The cruise ship channel is one of the top fishing areas for very near shore stuff.
Danny and Patty brought their pontoon boat down from Alabama this year, but within a month or so he had sprung for a brand new 23′ Bulls Bay deep “V” with a 200hp Yamaha outboard. This was one of the things, obvious to experienced fishers or boat owners I suppose, that one notes down here: almost all of the boats are outboards, hardly an inboard or an inboard/outboard hybrid to be seen, until you get into the charter or yacht sized options.
We got to go out one day with Danny, and though conditions were a bit rough it was still a great time, and we caught enough fish to be happy with the haul. Danny and Patty are both very experienced freshwater bass fishers, but they are still learning this Lower Keys salt water thing, and we experimented with a couple of different trolling set ups in between drop fishing. The excitement of the day was probably snagging the small shark which put up a robust fight, and managed to cut the line, possibly on the prop, just as we got it beside the boat.
In addition to the power cat vs deep V hull debate, preferred engine is another area with a robust discussion and adherents. Our interaction with an admittedly limited number of owners has led us to believe the top two preferences are the Yamaha and Suzuki four strokes. They are incredibly reliable, quite, and efficient. While Leonard preferred the Suzuki, Danny insisted on the more expensive Yamaha. Apparently all the big time bass people use Yamaha’s, and he would settle for nothing less. This is not to say that Mercury, Evinrude, Honda, and Johnson brands are rare down here, it just seems they are a touch less desired.

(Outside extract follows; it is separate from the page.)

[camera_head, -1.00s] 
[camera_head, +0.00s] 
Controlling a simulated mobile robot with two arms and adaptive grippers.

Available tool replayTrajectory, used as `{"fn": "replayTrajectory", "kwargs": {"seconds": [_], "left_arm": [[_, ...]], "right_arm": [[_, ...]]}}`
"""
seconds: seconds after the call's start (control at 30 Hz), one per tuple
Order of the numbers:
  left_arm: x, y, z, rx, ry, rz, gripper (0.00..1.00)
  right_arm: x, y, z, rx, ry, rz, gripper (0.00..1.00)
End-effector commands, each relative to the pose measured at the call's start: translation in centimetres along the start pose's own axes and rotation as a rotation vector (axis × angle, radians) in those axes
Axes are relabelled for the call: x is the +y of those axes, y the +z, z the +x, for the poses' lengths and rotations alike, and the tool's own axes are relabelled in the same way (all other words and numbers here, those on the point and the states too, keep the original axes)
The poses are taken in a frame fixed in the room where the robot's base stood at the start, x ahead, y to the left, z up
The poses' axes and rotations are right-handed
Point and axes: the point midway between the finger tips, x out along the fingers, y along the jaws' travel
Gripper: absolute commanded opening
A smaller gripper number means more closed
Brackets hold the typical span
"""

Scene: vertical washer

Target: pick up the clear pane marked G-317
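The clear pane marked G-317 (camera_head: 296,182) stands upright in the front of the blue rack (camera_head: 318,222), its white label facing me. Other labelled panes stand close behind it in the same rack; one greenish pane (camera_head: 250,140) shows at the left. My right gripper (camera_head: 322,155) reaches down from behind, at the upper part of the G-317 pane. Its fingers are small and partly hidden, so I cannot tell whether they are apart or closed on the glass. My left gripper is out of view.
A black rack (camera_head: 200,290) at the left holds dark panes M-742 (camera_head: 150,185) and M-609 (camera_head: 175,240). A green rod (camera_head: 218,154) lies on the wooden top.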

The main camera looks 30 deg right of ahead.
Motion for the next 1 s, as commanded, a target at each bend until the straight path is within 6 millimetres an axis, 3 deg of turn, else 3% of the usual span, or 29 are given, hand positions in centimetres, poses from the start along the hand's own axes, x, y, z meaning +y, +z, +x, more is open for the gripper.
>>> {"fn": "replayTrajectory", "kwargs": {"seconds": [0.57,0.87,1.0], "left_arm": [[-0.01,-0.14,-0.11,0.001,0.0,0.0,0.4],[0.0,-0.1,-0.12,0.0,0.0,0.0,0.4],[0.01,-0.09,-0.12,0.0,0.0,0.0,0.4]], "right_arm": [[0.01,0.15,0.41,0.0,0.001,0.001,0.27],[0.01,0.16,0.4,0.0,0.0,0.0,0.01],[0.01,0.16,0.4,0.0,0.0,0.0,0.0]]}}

It wasn’t all power boating this year, we also enjoyed a few hours on the water with Diamond Jim and his “Texas Kayak.” This is a Hobie Mirage Tandem Island; basically a two person kayak with a sail, two outriggers, and twin “Mirage” pedal power. A real Frankenstein, but incredibly versatile. The Mirage Drive pedal system allows you to maneuver in light or no winds, and assists in tacking when under sail. The sail is a robust 90 square foot set up that can be controlled from either the front or rear position. The outriggers are equipped with “trampolines” that allow a third person, within the overall 600 lb weight restriction.
Mast stepped, outriggers out, trampolines going on.
It takes a good 20 to 30 minutes to get it rigged for sea, but once ready it is a fantastic little sailboat for the near shore bay area, and can operate in anything from dead wind to 20 knots or so, depending on the seas. The thing is light enough that Jim can put it in the water with just his golf cart, and it folds up so small (the outriggers fold in, the mast is light and easily removed, and the mirage drives pull right out) that he can travel with it on top of his motorhome.
Jim takes so many people out, and is such an advocate for the Hobie sail/mirage system, that other Sigsbee campers have bought one as well. This is Dave and Clara out on Hobie’s smaller tandem option.
So, there it is, our winter boating fun in Key West. We are near the end of our stay, but look forward to even more next year.